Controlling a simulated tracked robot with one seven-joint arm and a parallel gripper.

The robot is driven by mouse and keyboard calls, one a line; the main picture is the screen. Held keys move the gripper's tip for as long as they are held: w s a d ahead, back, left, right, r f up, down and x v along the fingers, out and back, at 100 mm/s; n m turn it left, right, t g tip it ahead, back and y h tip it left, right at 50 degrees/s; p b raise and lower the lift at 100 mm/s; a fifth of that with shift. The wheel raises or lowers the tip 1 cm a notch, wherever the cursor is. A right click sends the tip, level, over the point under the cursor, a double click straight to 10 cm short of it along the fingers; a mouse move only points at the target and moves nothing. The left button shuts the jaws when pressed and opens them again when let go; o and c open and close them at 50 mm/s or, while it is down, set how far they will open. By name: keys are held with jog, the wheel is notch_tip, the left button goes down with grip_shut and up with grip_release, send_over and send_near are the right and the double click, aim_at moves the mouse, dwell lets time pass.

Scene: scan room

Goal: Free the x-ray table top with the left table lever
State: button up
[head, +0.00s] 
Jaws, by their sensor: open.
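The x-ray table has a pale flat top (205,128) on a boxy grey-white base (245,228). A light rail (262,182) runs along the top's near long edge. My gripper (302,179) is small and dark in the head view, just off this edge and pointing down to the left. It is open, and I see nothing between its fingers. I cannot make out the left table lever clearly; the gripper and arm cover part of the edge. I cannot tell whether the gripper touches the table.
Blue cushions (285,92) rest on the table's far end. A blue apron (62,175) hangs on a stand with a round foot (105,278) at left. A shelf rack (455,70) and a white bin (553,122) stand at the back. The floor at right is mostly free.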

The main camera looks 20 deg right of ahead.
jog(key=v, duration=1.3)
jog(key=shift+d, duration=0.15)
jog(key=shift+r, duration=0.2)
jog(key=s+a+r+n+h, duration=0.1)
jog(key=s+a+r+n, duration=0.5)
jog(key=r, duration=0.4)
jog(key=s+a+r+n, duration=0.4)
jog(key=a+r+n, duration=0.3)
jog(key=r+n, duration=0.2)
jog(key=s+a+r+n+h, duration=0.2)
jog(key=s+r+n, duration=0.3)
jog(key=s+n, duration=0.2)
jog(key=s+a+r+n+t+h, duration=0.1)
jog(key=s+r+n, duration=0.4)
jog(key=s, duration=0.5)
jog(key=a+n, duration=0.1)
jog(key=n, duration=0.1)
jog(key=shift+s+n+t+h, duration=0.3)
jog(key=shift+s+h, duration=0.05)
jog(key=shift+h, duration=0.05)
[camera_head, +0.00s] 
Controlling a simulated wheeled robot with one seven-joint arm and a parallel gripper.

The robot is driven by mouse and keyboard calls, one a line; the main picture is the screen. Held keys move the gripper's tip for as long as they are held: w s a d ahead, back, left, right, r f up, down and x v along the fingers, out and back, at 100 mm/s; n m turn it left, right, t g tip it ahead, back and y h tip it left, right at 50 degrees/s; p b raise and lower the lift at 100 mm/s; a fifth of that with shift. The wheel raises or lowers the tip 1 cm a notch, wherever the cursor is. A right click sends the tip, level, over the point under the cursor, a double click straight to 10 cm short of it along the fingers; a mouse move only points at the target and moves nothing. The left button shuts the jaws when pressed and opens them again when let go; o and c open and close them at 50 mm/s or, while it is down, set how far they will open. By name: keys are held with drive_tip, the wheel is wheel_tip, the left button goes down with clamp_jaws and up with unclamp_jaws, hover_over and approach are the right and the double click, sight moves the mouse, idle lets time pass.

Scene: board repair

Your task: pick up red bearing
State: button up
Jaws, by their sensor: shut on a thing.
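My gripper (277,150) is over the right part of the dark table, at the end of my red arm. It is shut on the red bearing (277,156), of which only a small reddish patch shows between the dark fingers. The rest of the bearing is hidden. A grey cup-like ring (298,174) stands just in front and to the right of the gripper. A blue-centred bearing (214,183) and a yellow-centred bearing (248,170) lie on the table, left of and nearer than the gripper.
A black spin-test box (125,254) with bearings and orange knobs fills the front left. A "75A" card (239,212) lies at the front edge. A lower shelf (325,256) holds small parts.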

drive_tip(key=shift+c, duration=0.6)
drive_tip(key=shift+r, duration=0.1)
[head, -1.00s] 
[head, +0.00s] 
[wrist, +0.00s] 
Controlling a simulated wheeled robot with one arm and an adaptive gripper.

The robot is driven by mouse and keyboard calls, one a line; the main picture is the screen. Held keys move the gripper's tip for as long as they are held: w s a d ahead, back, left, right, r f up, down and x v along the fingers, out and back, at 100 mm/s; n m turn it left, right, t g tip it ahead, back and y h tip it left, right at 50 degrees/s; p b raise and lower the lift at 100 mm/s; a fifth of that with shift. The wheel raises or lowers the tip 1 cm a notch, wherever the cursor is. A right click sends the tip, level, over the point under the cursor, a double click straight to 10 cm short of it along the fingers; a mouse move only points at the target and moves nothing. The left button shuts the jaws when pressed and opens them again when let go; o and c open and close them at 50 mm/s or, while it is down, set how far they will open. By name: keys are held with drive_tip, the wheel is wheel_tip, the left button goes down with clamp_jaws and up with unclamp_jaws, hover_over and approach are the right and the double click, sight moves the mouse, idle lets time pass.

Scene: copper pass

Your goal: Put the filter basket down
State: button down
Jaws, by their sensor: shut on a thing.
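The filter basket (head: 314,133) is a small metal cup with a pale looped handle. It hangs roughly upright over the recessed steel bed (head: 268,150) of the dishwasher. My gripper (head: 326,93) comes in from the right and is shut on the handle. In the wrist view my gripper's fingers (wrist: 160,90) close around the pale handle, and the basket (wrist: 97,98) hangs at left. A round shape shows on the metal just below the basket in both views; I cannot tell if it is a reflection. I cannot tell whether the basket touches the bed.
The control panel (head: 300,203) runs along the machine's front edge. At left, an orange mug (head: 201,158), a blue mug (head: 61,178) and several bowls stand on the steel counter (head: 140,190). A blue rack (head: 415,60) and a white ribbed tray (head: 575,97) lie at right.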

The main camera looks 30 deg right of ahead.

_WRITTEN PROBLEM_: How many lines in these entries contain the string "parallel"? State the number and nothing more.

_EXERCISE SOLUTION_: 2